> _Extracted material_
## begin

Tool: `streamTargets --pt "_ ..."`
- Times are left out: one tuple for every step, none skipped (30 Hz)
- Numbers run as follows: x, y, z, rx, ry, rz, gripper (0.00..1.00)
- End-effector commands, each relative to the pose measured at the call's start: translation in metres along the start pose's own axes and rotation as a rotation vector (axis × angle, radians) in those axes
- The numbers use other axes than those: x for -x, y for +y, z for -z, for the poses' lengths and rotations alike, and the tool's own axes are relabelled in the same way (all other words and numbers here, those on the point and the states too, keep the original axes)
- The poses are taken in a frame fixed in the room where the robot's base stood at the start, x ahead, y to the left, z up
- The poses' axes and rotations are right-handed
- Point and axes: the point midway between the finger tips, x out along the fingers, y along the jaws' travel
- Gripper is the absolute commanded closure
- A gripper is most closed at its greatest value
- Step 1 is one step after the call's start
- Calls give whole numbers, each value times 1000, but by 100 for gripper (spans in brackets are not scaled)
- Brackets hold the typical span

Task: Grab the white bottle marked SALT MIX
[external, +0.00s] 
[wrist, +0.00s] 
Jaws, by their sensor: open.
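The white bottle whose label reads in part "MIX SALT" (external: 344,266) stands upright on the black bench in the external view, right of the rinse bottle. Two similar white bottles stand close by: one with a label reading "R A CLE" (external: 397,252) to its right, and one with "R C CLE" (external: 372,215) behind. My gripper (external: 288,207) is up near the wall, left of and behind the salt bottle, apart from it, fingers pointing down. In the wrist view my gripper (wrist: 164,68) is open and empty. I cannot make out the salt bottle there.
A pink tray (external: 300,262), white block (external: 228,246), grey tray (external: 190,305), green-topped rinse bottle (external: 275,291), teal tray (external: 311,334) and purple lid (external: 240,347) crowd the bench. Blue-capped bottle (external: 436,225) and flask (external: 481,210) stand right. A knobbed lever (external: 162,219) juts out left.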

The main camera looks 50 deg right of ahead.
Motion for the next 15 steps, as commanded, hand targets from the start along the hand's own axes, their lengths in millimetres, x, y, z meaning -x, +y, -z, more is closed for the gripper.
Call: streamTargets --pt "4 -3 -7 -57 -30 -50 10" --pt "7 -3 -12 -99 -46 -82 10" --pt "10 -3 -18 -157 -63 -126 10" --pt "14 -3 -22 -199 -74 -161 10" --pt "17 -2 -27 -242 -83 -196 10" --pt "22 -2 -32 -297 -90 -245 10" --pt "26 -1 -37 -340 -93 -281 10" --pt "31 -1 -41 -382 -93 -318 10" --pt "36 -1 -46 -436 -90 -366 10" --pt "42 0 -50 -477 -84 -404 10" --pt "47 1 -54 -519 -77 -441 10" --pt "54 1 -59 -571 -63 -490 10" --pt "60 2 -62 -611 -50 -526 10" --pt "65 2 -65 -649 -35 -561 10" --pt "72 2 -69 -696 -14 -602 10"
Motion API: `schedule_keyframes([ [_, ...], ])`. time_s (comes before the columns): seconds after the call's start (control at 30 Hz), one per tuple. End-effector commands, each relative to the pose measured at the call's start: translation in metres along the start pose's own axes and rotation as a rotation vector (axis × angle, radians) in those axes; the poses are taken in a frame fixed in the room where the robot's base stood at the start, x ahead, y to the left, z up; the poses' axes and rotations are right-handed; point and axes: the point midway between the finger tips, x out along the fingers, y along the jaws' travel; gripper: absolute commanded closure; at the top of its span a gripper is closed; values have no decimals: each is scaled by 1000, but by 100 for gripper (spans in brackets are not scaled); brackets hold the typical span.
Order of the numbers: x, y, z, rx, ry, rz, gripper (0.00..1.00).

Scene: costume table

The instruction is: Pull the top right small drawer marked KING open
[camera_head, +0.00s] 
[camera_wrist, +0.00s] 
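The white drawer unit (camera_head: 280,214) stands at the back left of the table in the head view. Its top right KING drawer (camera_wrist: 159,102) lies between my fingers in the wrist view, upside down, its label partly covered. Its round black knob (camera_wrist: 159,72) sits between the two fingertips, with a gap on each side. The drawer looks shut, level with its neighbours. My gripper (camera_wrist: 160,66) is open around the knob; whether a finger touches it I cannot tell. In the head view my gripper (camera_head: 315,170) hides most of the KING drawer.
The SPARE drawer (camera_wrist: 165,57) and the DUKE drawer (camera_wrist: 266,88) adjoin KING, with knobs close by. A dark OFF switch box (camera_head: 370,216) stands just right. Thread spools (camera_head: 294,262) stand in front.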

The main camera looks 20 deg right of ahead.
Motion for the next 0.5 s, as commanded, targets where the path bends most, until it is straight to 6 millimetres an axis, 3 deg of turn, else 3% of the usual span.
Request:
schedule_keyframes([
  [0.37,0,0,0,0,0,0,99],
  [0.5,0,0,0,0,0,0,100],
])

## end

> _Required task_
The lines to quote run from the one containing "- The poses are" to the one containing "- Point and". Quote them exactly, with both of those lines, and nothing else.

> _Full solution_
- The poses are taken in a frame fixed in the room where the robot's base stood at the start, x ahead, y to the left, z up
- The poses' axes and rotations are right-handed
- Point and axes: the point midway between the finger tips, x out along the fingers, y along the jaws' travel

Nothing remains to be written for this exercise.